Giulia Raimondi per "Segnali di Fumo" il magazine dei diritti umani

Questo articolo è stato pubblicato qui

Commenti all'articolo

  • Di (---.---.---.144) 6 maggio 2014 00:34

    L’idea di accogliere tutti non piace neanche agli stessi extracomunitari regolari che non vedono distinzioni tra chi cambia paese per lavorare e chi per delinquere.

    Avere un CIE ed un CARA serve appunto a contrastare il fenomeno degli extracomunitari irregolari che delinquono e mettono in cattivissima luce anche quei poveretti che lavorano dalla mattina alla sera. 
    Non è opportuno fare lotta politica di principio su fatti specifici così importanti per una società complessa metropolitana come è adesso Milano.
    Fate proteste credibili dove possano riconoscersi la maggior parte dei cittadini milanesi.
    CIE e CARA in ogni provincia italiana.
    • Di (---.---.---.166) 7 maggio 2014 10:24

      Il tuo bisnonno, o il mio, o quello del vicino di casa è stato prigioniero senza reati in un CIE di un secolo fa.
      Se il nostro Paese va avanti così, prima o poi toccherà anche a me e a te.
      E quando toccherà a noi, non ci perdoneranno niente: ne le prigioni mascherate da centri di accoglienza, ne i morti in mare, ne le espulsioni di profughi di guerra.
      Io ci penserei prima di scrivere cazzate, dall’alto di un Paese che quarant’anni fa era di pezzenti e tornerà presto ad esserlo.

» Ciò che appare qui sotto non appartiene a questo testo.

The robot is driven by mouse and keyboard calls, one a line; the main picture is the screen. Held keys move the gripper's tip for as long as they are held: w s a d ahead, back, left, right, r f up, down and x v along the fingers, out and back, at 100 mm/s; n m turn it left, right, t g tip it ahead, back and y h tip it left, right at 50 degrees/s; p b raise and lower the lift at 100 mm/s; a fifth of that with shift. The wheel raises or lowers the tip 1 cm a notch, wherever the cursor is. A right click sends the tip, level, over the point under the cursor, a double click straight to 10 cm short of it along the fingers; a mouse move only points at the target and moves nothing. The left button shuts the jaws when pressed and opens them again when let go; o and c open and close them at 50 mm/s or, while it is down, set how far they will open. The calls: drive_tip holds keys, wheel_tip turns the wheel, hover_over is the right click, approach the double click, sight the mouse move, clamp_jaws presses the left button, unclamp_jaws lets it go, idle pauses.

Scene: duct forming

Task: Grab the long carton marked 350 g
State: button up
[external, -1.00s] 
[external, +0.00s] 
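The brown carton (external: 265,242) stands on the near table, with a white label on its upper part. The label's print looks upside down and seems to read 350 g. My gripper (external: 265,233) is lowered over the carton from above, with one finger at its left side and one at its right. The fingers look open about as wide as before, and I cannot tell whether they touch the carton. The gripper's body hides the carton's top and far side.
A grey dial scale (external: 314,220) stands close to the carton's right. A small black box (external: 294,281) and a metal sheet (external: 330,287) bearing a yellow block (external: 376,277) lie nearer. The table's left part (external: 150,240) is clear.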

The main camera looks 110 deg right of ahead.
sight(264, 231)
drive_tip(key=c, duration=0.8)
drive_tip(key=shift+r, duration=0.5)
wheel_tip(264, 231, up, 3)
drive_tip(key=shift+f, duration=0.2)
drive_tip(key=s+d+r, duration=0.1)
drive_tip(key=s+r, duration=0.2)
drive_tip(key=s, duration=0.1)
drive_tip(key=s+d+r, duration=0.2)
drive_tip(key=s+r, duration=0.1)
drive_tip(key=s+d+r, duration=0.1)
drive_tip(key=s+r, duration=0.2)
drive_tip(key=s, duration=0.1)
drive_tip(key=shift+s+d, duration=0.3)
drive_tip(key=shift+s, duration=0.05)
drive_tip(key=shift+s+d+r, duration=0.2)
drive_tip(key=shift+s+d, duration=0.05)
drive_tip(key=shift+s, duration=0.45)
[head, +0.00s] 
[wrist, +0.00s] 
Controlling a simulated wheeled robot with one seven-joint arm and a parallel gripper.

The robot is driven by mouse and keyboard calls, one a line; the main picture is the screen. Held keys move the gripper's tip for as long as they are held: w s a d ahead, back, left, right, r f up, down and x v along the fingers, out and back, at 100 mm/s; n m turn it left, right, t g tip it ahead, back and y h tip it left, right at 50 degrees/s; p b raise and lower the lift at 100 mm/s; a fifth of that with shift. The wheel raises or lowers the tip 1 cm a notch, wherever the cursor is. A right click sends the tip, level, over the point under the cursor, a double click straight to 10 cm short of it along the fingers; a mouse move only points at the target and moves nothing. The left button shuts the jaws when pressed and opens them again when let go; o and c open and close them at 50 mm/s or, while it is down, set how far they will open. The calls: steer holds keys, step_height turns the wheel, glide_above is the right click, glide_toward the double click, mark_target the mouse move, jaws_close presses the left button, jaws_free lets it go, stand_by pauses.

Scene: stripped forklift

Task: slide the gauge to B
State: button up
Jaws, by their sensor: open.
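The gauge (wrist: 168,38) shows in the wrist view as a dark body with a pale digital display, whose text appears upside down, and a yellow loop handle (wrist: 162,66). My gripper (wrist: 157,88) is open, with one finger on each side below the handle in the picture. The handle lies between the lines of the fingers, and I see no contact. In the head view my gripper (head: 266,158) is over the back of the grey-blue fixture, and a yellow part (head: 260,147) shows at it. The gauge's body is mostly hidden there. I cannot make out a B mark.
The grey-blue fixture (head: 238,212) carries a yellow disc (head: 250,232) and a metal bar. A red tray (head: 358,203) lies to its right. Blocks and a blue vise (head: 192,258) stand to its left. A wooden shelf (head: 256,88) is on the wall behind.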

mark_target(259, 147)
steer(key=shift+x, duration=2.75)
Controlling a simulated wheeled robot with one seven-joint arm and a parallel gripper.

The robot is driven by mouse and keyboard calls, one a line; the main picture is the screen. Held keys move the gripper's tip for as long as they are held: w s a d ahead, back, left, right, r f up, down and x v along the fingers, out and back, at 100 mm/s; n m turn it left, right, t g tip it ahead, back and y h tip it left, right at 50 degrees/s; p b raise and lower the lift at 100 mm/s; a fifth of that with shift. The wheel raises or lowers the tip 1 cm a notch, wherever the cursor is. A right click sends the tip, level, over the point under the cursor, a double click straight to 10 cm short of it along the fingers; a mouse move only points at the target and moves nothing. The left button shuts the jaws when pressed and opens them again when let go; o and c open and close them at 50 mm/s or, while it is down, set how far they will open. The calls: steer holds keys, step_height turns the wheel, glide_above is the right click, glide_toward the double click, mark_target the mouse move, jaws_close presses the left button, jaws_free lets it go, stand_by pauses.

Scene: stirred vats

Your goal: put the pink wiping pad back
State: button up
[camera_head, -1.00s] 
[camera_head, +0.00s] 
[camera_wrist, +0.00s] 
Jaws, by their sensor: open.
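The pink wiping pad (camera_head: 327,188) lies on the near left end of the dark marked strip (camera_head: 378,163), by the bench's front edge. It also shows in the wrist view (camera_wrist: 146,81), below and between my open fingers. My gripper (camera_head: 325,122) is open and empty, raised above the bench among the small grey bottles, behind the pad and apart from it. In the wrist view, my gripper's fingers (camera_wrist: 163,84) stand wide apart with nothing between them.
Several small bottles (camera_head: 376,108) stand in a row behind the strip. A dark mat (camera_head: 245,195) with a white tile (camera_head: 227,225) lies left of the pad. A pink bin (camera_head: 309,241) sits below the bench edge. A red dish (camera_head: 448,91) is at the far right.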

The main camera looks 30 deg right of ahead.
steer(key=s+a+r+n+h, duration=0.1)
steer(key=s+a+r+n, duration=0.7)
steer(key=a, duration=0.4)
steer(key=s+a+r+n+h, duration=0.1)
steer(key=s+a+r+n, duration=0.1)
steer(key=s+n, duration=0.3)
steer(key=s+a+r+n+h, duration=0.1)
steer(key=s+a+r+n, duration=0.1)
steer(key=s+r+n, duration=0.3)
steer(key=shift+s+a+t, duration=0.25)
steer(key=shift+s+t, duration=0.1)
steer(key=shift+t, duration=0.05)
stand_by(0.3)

    • Di (---.---.---.106) 11 maggio 2014 18:57

      I CIE e CARA sono centri di detenzione per chi commette il reato di essere.
      Per stabilire l’onestà di una persona e se è un vantaggio per la nuova società che la accoglie bisogna darle una possibilità, cosa che viene negata dalla condizione di irregolarità con la quale spesso il migrante viene a contatto col nuovo Paese.
      Qui non si parla di accoglienza illimitata e tanto meno si pratica del buonismo verso i delinquenti: al di là del Paese in cui una persona è nata, se delinque va punita, si vuole solo spezzare il circolo vizioso de "non si può trovare lavoro regolare senza documenti, MA senza lavoro non si possono fare documenti", così che le persone oneste vengano riconosciute.


      Oltretutto, la proposta del comune di Milano era quella di trasformare la struttura di via Corelli in un centro di primo soccorso per i profughi, che poi sarebbero stati accompagnati al confine per raggiungere altre mete europee, quindi in ogni caso non si sarebbe presentata la condizione de accogliere tutti non piace neanche agli stessi extracomunitari regolari che non vedono distinzioni tra chi cambia paese per lavorare e chi per delinquere."